In many cases, that also means not overinflating your own company. “In every company I’ve ever analyzed, there are only a few hundred key relationships and concepts that the entire organization runs on. Once you understand them, you realize all these million distinctions are just small variations of those few hundred important points,” PwC’s Morrison said. “You notice that many of those variations aren’t variations at all. They’re the same things with different names, different labels, or different structures,” he added.

Big data solution No. 4: Jettison the legacy

While you may want to use those terabytes of data collected and stored in your data warehouse, the fact is you might be better served just focusing on newly gathered data in storage systems designed for big data and designed to be un-siloed.

“I would advise not necessarily being beholden to an existing technology infrastructure just because your company as a license for it,” consultant Greenbaum said. “Often, new complex problems may require new complex solutions.

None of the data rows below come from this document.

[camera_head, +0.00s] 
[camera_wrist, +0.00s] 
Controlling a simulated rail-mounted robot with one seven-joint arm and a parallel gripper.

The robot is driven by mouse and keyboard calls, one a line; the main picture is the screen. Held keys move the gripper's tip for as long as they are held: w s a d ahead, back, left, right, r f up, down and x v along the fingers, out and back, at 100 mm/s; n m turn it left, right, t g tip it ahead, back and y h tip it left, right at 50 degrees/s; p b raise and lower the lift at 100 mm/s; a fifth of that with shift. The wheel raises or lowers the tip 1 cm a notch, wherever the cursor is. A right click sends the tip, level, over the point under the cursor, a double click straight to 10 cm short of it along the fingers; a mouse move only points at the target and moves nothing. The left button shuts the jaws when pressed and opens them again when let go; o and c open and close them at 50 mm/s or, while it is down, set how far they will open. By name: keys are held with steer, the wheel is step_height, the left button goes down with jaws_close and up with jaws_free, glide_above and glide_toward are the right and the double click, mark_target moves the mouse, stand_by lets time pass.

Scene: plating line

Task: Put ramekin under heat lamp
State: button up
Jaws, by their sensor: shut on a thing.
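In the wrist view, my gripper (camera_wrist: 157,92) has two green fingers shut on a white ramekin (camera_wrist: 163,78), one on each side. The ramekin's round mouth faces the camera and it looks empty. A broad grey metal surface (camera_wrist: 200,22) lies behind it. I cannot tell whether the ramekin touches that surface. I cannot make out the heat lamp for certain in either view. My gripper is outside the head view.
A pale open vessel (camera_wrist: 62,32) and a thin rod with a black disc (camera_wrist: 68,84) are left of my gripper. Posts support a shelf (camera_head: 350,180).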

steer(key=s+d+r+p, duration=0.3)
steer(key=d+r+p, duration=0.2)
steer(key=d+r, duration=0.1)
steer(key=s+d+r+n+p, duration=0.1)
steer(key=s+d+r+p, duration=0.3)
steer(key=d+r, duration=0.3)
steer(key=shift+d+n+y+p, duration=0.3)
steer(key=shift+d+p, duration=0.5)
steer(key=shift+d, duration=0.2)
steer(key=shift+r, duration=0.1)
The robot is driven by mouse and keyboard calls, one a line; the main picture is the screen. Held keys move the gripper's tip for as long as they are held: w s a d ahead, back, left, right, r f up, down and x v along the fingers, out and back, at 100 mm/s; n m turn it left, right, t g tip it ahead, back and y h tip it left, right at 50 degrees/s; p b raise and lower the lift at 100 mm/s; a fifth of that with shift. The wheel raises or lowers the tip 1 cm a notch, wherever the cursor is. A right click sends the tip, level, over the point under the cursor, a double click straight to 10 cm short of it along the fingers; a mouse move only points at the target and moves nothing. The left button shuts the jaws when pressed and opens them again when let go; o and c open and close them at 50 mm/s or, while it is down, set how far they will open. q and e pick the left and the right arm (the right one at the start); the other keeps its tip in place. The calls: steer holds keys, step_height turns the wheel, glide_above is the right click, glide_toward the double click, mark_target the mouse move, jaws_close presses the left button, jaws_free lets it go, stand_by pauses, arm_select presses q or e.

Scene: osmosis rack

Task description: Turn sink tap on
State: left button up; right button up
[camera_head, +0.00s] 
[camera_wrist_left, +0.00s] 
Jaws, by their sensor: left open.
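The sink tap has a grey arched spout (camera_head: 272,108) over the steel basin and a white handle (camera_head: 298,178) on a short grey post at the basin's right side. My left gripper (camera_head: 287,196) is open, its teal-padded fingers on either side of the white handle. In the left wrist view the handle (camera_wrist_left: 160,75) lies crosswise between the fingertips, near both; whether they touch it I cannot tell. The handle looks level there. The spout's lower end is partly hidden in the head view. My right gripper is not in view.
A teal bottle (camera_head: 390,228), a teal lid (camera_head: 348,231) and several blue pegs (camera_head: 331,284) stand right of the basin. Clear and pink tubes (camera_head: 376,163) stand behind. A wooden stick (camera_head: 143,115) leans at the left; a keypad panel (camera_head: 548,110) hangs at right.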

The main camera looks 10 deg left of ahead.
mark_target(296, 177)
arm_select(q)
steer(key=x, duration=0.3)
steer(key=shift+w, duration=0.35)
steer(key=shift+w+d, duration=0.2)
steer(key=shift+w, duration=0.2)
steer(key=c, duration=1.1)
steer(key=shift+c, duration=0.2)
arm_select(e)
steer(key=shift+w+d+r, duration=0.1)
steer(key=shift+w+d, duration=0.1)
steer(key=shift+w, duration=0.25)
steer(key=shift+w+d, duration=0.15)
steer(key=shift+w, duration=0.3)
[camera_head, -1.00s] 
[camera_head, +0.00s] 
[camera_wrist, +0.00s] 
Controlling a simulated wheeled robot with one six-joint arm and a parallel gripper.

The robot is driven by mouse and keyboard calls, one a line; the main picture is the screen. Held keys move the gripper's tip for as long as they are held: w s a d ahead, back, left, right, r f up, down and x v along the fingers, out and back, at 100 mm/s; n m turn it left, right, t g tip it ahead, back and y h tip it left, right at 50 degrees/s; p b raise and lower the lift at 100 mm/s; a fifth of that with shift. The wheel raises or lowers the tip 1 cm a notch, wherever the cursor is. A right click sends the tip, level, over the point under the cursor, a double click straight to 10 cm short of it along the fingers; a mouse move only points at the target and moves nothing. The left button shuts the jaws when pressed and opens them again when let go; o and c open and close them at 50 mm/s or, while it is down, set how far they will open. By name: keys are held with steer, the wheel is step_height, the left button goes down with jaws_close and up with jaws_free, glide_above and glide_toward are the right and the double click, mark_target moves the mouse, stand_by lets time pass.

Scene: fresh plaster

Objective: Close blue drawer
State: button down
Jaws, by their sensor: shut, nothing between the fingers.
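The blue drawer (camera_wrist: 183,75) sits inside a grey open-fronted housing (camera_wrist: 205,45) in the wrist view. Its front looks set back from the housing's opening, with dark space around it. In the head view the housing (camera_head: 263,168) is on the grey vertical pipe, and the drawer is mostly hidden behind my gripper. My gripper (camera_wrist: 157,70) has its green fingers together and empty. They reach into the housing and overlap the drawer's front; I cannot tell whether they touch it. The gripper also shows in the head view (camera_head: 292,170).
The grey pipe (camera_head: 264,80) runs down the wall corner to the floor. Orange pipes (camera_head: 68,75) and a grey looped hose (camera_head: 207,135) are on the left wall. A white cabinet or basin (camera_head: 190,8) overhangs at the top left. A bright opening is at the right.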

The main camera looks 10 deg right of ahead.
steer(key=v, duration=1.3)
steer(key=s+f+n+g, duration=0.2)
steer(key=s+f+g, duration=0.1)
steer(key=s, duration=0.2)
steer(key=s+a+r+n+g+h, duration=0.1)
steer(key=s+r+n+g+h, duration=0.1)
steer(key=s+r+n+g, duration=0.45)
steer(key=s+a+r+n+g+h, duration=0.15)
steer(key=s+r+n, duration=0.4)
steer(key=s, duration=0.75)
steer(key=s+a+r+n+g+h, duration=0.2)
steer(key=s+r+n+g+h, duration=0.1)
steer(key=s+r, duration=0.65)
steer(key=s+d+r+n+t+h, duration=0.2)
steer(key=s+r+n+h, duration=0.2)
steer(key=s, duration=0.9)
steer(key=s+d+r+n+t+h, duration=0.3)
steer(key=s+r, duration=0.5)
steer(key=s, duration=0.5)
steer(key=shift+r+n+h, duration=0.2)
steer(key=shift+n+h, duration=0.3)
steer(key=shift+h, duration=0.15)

Falling back on old tools around the corporation for a decade isn’t the right way to go. Many companies use old tools, and it kills the project.”

Morrison noted, “Enterprises need to stop getting their feet tangled in their underwear and just jettison the legacy architecture that creates more silos.” He also said they need to stop expecting vendors to solve their complex system problems for them. “For decades, many seem to assume they can buy their way out of a big data problem. Any big data problem is a systemic problem. When it comes to any complex systems change, you must build your way out,” he said.